The ability to run Kubernetes anywhere, whether in the cloud or on-premises, has been a high priority for Azure customers looking to rapidly innovate, with increasing customer focus on the benefits of container-optimized workloads and operating systems, lean application modernization, easier operations, and platform resiliency.

To support this rapid evolution, we’re announcing that Microsoft has acquired Kinvolk GmbH.

Kinvolk’s founding mission statement is “to build and promote an enterprise-grade open cloud-native stack”—we think this fits perfectly with our growing customer needs and our ongoing investments in open source and Kubernetes.

Kinvolk has a rich, innovative history in open source cloud-native distributed computing, including Kubernetes, eBPF, community building, and container-optimized Linux, as well as critical early work with CoreOS (the company) on the rkt container runtime.
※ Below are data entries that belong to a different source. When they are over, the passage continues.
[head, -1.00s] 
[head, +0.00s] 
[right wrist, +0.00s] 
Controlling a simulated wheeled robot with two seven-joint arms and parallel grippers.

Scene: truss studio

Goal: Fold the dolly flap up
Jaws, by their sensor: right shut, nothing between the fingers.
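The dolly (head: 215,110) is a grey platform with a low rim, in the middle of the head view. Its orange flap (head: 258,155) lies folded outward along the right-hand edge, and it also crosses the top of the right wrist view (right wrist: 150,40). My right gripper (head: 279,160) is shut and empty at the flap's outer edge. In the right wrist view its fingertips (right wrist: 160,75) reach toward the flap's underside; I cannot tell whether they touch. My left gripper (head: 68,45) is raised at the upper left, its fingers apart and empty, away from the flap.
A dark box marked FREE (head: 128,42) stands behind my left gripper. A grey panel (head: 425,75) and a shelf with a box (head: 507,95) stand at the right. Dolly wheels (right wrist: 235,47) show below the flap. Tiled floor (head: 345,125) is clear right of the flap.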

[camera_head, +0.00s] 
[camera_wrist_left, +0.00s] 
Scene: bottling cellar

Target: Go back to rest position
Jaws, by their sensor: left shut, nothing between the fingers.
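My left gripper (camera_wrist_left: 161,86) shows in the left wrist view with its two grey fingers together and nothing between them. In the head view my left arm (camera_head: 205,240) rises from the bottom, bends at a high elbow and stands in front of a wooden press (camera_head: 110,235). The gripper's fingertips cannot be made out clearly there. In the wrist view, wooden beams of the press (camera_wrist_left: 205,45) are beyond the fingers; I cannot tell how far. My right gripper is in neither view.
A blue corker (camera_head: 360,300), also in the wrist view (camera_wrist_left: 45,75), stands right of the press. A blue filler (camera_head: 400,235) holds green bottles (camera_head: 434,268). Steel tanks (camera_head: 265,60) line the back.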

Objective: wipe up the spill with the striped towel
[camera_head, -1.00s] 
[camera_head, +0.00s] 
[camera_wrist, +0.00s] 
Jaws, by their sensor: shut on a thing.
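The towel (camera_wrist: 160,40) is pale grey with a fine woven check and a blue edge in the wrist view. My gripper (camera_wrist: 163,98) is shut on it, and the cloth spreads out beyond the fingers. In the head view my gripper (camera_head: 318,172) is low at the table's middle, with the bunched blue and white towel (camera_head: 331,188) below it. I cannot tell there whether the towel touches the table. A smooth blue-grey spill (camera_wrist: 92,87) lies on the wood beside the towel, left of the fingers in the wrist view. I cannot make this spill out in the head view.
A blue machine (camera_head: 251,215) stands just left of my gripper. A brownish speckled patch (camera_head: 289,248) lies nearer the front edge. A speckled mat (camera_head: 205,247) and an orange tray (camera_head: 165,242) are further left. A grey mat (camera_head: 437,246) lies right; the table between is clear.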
Kinvolk ultimately went on to create Flatcar Container Linux, a popular alternative to CoreOS Container Linux, as well as the Lokomotive and Inspektor Gadget projects.

Microsoft is excited to bring the expertise of the Kinvolk team to Azure, where they will be key contributors to the engineering development of Azure Kubernetes Service (AKS), Azure Arc, and future projects that will expand Azure’s hybrid container platform capabilities and increase Microsoft’s upstream open source contributions in the Kubernetes and container space.